Great Barrington may consider tax breaks for property owners who rent out portions of their property at affordable rates year-round.
Correction: This story has been updated to correct the percentage amount on proposed real estate transaction fees.
GREAT BARRINGTON — If town voters agree to it, residents could get a break on their real estate taxes if they choose to offer year-round affordable rentals at a portion of their property.
While it isn’t clear how an affordable housing rental exemption might work in Great Barrington, Provincetown has been doing it since 2004. It provides an example of how to calculate the exemption based on how much square footage of a home or apartment is being rented.
Wellfleet appears to have started these exemptions, as well.
The Select Board’s Housing Subcommittee Chair, Leigh Davis, is proposing the idea for further study and possibly a vote at annual town meeting in May.
She says “gray areas” remain. These include the possibility of tax breaks for people who offer long-term affordable rentals in whole homes when they are not living there.
Also, Provincetown’s example has its limits, Davis notes.
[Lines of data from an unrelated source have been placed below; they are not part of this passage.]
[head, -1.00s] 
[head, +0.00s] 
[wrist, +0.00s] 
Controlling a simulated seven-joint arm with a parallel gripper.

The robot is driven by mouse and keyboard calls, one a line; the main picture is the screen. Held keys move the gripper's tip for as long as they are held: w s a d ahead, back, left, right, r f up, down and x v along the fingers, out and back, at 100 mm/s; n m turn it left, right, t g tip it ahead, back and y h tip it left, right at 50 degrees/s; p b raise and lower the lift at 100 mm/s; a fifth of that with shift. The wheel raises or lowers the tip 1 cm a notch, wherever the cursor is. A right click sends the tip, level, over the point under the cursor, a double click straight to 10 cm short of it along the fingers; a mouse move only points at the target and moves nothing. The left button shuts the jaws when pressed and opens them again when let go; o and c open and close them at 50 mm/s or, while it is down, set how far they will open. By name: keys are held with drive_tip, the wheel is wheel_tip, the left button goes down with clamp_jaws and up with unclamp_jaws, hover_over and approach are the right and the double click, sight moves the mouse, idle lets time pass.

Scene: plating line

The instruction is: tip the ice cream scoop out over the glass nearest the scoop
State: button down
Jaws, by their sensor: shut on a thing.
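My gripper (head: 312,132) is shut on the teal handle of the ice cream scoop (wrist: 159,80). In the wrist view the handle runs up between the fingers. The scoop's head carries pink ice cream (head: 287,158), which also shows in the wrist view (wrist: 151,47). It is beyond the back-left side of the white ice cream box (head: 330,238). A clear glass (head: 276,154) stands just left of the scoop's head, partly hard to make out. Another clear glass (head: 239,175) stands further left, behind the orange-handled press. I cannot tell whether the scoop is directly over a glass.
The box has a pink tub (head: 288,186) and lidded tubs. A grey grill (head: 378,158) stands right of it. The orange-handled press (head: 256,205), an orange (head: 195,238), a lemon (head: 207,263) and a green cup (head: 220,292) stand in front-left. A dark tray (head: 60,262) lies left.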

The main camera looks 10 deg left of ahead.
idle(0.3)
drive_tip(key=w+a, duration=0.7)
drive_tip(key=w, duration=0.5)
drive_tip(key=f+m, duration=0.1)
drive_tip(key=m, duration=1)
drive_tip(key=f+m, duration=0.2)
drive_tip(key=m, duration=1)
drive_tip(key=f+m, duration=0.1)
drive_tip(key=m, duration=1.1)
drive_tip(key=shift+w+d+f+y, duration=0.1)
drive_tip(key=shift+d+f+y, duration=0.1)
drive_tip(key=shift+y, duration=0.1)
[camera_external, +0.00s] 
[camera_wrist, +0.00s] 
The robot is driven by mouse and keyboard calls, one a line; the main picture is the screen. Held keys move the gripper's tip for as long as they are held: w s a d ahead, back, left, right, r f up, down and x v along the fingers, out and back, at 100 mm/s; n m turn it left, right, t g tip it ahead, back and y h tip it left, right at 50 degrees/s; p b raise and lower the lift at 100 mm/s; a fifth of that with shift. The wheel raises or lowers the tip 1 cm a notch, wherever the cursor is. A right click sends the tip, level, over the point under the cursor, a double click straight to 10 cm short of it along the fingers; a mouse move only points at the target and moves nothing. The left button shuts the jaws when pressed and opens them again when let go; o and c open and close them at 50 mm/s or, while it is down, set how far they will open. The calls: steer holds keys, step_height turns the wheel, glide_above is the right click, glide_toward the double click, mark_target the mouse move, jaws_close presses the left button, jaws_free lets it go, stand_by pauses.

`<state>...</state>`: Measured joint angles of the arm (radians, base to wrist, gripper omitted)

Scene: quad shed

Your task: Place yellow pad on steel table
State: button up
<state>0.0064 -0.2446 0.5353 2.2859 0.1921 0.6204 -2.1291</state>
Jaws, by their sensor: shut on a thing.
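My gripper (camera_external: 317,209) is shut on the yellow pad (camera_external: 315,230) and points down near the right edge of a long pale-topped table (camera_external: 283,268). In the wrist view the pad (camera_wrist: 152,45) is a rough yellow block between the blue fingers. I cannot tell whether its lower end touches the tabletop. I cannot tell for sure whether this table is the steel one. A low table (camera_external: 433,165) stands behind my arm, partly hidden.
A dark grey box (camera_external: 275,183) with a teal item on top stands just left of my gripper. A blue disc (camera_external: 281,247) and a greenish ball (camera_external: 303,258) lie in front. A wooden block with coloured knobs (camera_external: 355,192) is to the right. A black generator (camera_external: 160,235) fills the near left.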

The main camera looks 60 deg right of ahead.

That town’s tax rate is lower than Great Barrington’s, and so the loss in revenue isn’t as steep.
“There are a lot of calculations that need to be worked out,” she said.
But the idea, she says, is to give property owners an incentive to rent out affordably. This would create more affordable housing and allow low-income renters options beyond housing complexes.
“It encourages affordable housing within neighborhoods and it’s a ‘scattered sites’ approach,” Davis said.
The subcommittee plans to present the proposal to the Select Board Feb. 13.
The idea comes amid an ongoing shortage of affordable housing in the Berkshires and in Great Barrington in particular, as well as soaring real estate prices.
Davis, who works for an affordable housing nonprofit, Construct Inc., advocated a short-term rental bylaw last year to prevent available housing from being swept up by Airbnb owners.
She also wants the town to consider levying a 0.5 percent to 2 percent fee – possibly to be split by buyers and sellers – on some real estate transactions and to funnel that revenue into the town’s Affordable Housing Trust Fund. She’ll be presenting that at the next subcommittee meeting.
As an example of the affordable housing rental exemption, if someone lives in a duplex and rents out one side and lives in the other – they would have their property taxes cut in half, since the discount is based on square footage.
What could prove tricky is whether the town would lose tax revenue that might have to get picked up elsewhere.
“We have to be careful that if too many people take advantage it will cost the town,” Davis said, noting that she is consulting with the town’s assessor on this. “We’ll have to calculate the potential revenue loss, but the value is more affordable housing at a cost savings.”
In Provincetown, where the current tax rate is $5.98 per $1,000 of a property’s assessed value, the number of units rented in the exemption program has ranged from 46 in 2004 to 132 last year. Great Barrington’s current rate is $14.86 per $1,000.
The jump in Provincetown began in 2015, from 88 units to 113 units – and participation continued to climb.
Last year in Provincetown, tax revenue lost through the exemption on 132 units was $136,715.
That participation produced 132 units in a vacation town with a housing shortage. The reduced rents ranged from $1,522 for a studio, to $1,631 for a one-bedroom apartment to $2,522 for a four-bedroom home.